Discussion in French with translation
Alleviating the burden of lockdown, books allowed for imagination to travel, to go for what Xavier de Maistre called journeys around one’s room. For its first post-lockdown public event at the library, the Institute invites you to meet and discuss with three writers who brightened and widened our confined days: Lucie Paye, author of Les Cœurs inquiets (Gallimard, 2020), Arnaud de la Grange, author of Le Huitième soir (Gallimard, 2019), Olivier Dorchamps, author of Ceux que je suis (Finitude, 2019).
Attend the event ONSITE or ONLINE
Thursday 17 September, 6.30pm at the Institut Français in London
£9, £7 for members
Les Cœurs inquiets
A young painter sees a strangely familiar face appear on his canvas. A woman writes a last letter to her lost love. What they have in common is the absence that haunts everyday life, the tenacious company of ghosts from the past. Throughout a subtle hall of mirrors, their quests will come together.

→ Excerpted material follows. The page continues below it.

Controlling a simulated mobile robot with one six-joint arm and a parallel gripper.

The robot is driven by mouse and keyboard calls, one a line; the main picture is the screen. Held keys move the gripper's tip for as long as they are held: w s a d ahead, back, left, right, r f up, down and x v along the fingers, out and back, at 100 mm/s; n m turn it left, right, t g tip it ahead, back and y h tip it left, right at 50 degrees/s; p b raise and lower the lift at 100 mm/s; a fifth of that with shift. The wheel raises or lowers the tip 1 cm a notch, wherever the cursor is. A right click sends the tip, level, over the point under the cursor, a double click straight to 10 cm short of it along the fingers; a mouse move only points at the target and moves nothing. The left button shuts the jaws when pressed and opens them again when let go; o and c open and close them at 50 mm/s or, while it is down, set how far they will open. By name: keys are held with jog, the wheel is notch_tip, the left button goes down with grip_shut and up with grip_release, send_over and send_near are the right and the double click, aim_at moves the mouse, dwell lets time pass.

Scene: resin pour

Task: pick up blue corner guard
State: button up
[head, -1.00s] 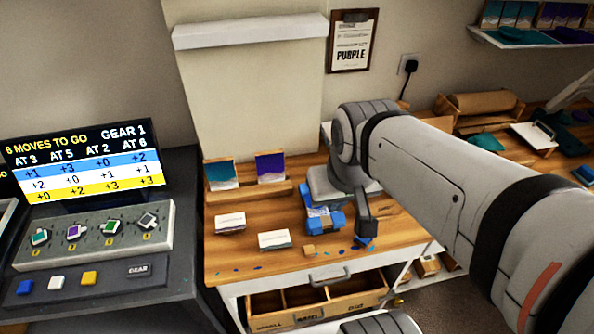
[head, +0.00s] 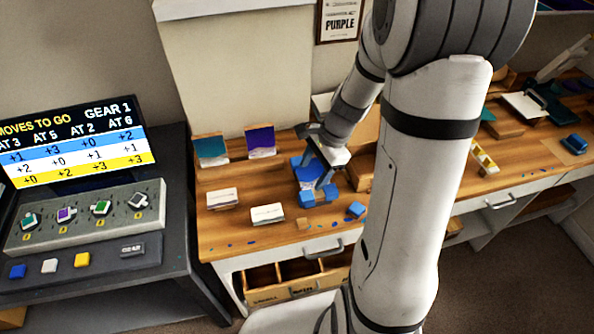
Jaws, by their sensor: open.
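A small blue corner guard (head: 355,210) lies loose near the front of the wooden bench. More blue guards (head: 307,198) sit on the front corners of a panel with a blue and purple swirl (head: 311,172), just left of the loose one. My gripper (head: 322,158) is open, over the back part of this panel, behind and left of the loose guard. Nothing shows between its fingers. The fingers partly cover the panel's back edge, and I cannot tell whether they touch it.
A small wooden block (head: 303,223) is in front. Two art pieces (head: 260,141) stand behind. An open drawer (head: 290,288) juts out below. A control console (head: 85,225) stands left.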

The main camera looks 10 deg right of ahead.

Lucie Paye was born in Paris in 1975. She lives in London. Les Cœurs inquiets is her debut novel.
Le Huitième Soir (Prix Roger Nimer, Prix Erwan Bergot)
During the hellish battle of Dien Bien Phu, a young man remembers his life. Beyond the war, his story is that of man facing an ordeal. This book is about the resilience after an accident, the suffering of a son in front of a dying mother, the quest for meaning in the midst of the absurd. It is a hymn to brotherhood and to life.
Arnaud de La Grange is a journalist, foreign correspondent for Le Figaro in London, and a writer. Le Huitième Soir is his second novel, after Les Vents sombres (2017).
Ceux que je suis (Prix de Gaulle, Prix Esprit large, Prix du premier roman de la Ville de Paris)
Although surprised that his father wanted to be buried in Morocco, Marwan Mansouri agrees to fly the body home. Strolling through the streets of Casablanca, running into his father’s old friends, Marwan starts the process of truly laying to rest a man who was far more complex than he had ever realised.
Olivier Dorchamps was born in Geneva and lives in London. The son of a cosmopolitan family, he has dual, Franco-British citizenship. His taste for French literature led him to choose that language for his first novel, Ceux que je suis.